Off the highway, I navigated through the streets to **REDACTED** in **REDACTED**, where I drove around in circles for a while looking for somewhere I wouldn't get towed from, then stumped around the neighborhood, knocking twice on the wrong door. Fortunately, I figured out the actual location before I blew the game, and followed the signs **REDACTED** in to the show, **REDACTED**, and got set up by the trash can left around for **REDACTED**. Amazingly, despite all this bullcrap, Katahdin still wasn't finished.

Katahdin [5/7]
I'm pretty sure that I caught only the tail end of this one, the last couple songs, but I'm also fairly confident that I got enough of the band to paste on an arbitrary number. Something just seemed off about the sound, at least from where I was standing -- it may be the room, but the music didn't completely build up to the standard that I remembered from the the last time. This was still a good set, as much as I heard, but just sat differently.

Nachzehrer [6.5/7]
This sort of dirty black metal is pretty much custom-built for closed-in rooms like this one, and by some trick of fate Nachzehrer were still non-drunk enough at this point to fill out the promise of the material and setting. As alluded, the sound for them was pretty near perfect, and they gave us a nice, long, solid set of blackthrashing. There may not have been as much crowdthrashing as the band might have liked, but with a black metal audience in a cramped space like this, you pretty much take what you can get.

Blessed Offal [6/7]
As noted previously, this was a good weekend for really good death metal sets, and between one thing and another, this was probably the best total performance that I've seen from Blessed Offal. They had some technical issues -- among other things, a bottle of tequila somehow got wedged in the band, which probably had the most significant effect -- but still hammered out a pure quality performance of old-school death metal beatings, including likely the most crowd- and other-band-participation of the evening. This, again, was likely the room; both the close quarters and the atmosphere, which got Scott doing more hardcore-styled tricks than I've seen him do when playing in commercial venues. Great stuff.

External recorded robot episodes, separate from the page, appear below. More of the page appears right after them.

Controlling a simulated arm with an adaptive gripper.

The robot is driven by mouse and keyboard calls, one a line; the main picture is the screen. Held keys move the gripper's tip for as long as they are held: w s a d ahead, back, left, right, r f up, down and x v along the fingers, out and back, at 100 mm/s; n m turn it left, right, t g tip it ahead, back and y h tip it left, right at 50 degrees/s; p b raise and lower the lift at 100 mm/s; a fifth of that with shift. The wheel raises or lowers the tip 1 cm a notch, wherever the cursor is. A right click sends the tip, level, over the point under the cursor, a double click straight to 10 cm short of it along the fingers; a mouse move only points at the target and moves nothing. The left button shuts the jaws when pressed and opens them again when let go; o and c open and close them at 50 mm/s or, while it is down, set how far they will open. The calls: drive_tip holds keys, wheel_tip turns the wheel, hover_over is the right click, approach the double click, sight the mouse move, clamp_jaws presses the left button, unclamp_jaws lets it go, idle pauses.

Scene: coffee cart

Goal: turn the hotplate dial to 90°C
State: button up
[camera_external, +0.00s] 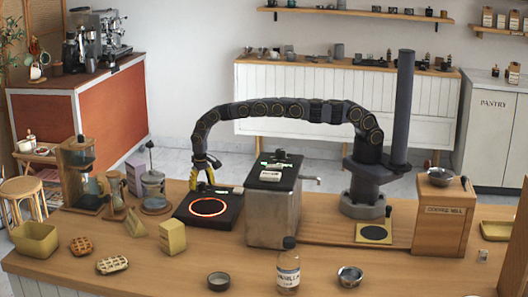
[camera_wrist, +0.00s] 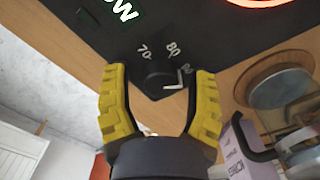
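The black hotplate (camera_external: 181,213) lies on the wooden counter with its ring glowing orange-red. In the wrist view, its dark round dial (camera_wrist: 155,76) sits at the panel's edge, with 70 and 80 printed beside it and another partly hidden number at right. A white L-shaped mark shows on the dial's right side, towards that number; the exact setting cannot be read. My gripper (camera_wrist: 161,72) has its yellow fingers spread on either side of the dial, with gaps showing. In the external view, my gripper (camera_external: 203,176) is above the hotplate's back edge; the dial is not discernible there.
A metal box-shaped machine (camera_external: 272,212) stands close to the hotplate's right. A glass press (camera_external: 154,190) and a purple carton (camera_external: 136,173) stand to its left. A yellow box (camera_external: 172,237) is in front. The front middle counter has some free room.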

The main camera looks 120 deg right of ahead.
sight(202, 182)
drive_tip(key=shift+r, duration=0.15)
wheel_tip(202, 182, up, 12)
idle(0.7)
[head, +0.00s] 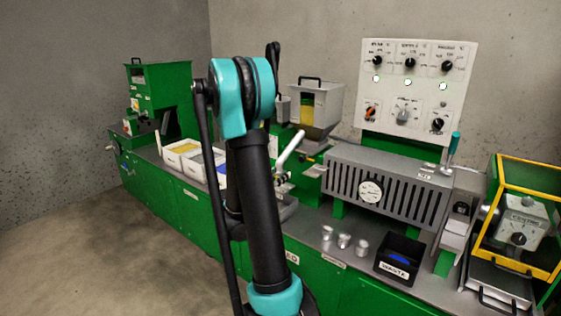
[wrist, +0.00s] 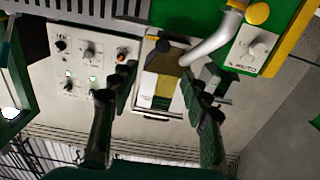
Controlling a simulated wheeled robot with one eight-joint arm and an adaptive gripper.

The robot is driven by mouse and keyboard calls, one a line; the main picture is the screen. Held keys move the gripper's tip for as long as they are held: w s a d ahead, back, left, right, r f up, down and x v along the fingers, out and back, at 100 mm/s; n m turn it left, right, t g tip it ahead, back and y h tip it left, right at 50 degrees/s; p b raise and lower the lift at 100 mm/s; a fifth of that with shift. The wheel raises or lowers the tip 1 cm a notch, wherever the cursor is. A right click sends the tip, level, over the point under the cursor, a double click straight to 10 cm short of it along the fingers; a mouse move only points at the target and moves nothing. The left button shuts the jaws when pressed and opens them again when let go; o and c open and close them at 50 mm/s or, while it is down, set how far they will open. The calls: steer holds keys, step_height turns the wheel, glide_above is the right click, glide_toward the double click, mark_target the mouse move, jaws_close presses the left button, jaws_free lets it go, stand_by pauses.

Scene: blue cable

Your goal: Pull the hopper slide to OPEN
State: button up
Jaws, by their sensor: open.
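The hopper (head: 317,112) is a grey metal bin with a dark top handle and yellowish contents behind its front window. It stands on the green machine just right of my arm in the head view. In the wrist view the hopper (wrist: 146,103) appears between and beyond my fingers. My gripper (wrist: 157,76) is open, with one dark finger on each side of the hopper and nothing visibly held. Contact with the hopper cannot be told. I cannot clearly make out the slide or its OPEN mark. In the head view my gripper is not distinguishable behind my arm.
A pale tube (head: 289,149) slants beside the hopper, close to the right finger in the wrist view (wrist: 215,42). A slotted grey heater housing (head: 385,188), metal cups (head: 344,240) and a black bin (head: 401,258) stand right.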

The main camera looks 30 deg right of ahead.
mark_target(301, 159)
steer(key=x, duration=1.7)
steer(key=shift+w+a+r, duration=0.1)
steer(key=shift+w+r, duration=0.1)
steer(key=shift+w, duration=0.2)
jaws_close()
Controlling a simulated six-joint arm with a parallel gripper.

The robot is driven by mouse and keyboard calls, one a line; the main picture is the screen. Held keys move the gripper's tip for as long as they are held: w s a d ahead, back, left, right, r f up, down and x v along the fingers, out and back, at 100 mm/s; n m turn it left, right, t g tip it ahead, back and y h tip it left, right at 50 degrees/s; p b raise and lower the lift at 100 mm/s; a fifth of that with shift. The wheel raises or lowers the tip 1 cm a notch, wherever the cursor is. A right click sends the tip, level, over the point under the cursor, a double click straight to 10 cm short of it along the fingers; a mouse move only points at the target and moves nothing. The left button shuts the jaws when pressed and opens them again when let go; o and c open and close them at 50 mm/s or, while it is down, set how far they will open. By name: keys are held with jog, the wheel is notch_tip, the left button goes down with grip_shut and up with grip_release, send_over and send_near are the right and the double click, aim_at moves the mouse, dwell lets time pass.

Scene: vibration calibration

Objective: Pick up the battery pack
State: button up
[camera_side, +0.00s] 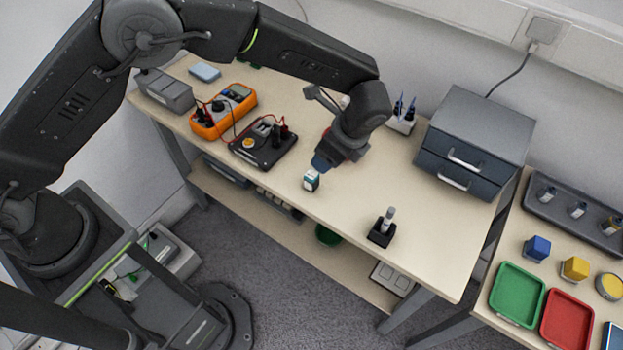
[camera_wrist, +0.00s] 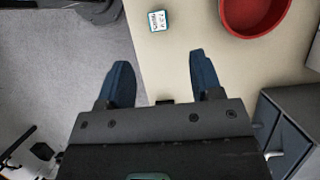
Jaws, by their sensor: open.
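The battery pack, a small white block with a teal edge and dark print, sits on the beige workbench near its front edge. It shows in the side view (camera_side: 311,180) and near the top of the wrist view (camera_wrist: 158,21). My gripper (camera_side: 320,164) points down close to the pack in the side view. In the wrist view my gripper (camera_wrist: 161,70) is open, its two blue fingers apart with nothing between them. The pack appears beyond the fingertips, roughly midway between them sideways. I cannot tell the exact height gap.
A red bowl (camera_wrist: 252,12) lies right of the pack. A black meter box (camera_side: 264,142) and orange multimeter (camera_side: 224,110) stand left, a drawer unit (camera_side: 474,142) right, and a black holder with a vial (camera_side: 382,232) in front. Bench between pack and holder is clear.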

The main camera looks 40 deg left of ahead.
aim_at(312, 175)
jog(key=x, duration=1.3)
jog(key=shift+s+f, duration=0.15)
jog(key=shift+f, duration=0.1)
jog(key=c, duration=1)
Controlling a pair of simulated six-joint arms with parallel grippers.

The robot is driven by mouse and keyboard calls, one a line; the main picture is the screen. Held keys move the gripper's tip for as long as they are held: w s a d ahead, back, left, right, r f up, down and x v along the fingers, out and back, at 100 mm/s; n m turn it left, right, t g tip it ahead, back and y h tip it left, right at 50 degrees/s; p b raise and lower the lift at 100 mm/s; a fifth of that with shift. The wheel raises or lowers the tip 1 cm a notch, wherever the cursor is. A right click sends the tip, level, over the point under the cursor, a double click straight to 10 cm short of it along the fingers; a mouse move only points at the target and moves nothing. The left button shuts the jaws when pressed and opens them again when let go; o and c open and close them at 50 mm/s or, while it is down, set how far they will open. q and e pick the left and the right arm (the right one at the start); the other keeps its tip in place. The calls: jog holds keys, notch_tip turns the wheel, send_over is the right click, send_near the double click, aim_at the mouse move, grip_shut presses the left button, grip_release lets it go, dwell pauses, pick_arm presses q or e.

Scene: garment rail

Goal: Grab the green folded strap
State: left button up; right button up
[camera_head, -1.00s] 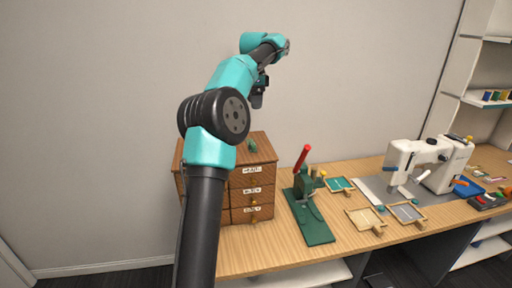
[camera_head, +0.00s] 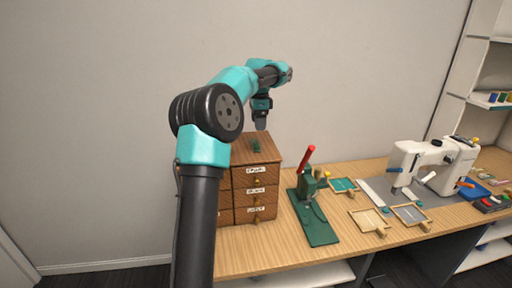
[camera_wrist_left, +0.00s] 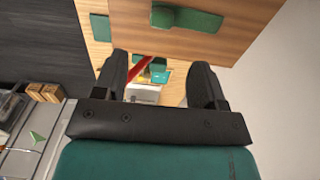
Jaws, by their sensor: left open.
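The green folded strap (camera_head: 255,146) lies on top of the wooden drawer cabinet (camera_head: 238,153). In the left wrist view a green folded piece (camera_wrist_left: 187,17), which looks like the strap, shows on the wooden surface at the top, beyond my fingertips. My left gripper (camera_head: 261,123) hangs above the cabinet, near the strap and apart from it. In the left wrist view its two dark fingers (camera_wrist_left: 160,68) stand wide apart with nothing gripped between them. My right gripper is not in view.
A green press (camera_head: 308,190) with a red lever (camera_head: 305,158) stands right of the cabinet. Small framed trays (camera_head: 367,220) and a white sewing machine (camera_head: 430,165) are farther right on the wooden table (camera_head: 265,240). The wall (camera_head: 100,120) is behind.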

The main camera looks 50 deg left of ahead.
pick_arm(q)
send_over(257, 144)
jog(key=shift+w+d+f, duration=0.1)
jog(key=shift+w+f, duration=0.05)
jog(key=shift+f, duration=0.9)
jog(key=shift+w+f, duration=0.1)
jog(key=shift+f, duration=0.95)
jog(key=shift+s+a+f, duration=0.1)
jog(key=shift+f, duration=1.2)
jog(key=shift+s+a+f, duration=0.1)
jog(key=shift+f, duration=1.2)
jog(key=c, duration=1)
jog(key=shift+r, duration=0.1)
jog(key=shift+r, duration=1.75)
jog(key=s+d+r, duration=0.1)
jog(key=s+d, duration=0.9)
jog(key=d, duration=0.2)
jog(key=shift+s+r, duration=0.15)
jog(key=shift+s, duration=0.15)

Later on, Marcus gave me a single copy of their current record to take over, under instructions to give it to "the dude who likes old Incantation the most", who will probably be found at the bar at Party.San during Morbid Angel's set, cussing about "Hardcore Radikult" in Franconian dialect. I didn't make that particular musical association live -- because I suck at listening to old records -- but in retrospect, the mix of brutal speed and even more brutal slows makes the connection obvious....and if you like old Incantation, you could do a lot worse than hunting up Blessed Offal material.

Ruin Lust [5.5/7]
As advertised, Ruin Lust put out a punishing performance of primitive, raw death metal heavily colored with black metal blastbeats. "Primitive", though, does not always imply "tuneful", and despite my known admiration for Thrones and Lugubrum, this set was occasionally trying to listen to. It was still pretty good, within the limitations imposed by the style, though, and they both had a decent amount of diversity in the straight-ahead deathblasts and closed up before it started to get old. I'm not sure I'd go see them headline yet, but a tight 20-minute set in a DIY space is well worth the time.

Ash Borer [6/7]
This wasn't a one-song set -- I timed it out as about 40 minutes, and I'm pretty sure the band doesn't have anything quite that long -- but it came close. The compositions involved were as long, as involved, and as ferally noise-saturated as you might expect from the band going in, even if, listening to the music, they might have benefited from a little clearer sound. Though third-wave black metal inherits from the lo-fi start of the second wave, and the stuff that I've heard from Ash Borer on record is fairly lo-fi even among third-wave, it's a more precisely mediated lo-fi that would probably be better brought forward in like an O'Brien's setting rather than this kind of room. Regardless, though, this was a strong, class set that definitely stood in with the locals and justified the headlining slot.

With everything wrapped up, I picked up a demo from Ruin Lust and Ash Borer's split with Fell Voices to go with the shirt I'd grabbed earlier, then headed out. My car hadn't been towed, so I slung my gear in, swung a uey, and extracted over **REDACTED** out to **REDACTED**, getting back home not much past 2. Weekend complete; now that work for the week's been mostly tanked through, it's out to Metal Thursday, and then gear checks and other prep for the tour.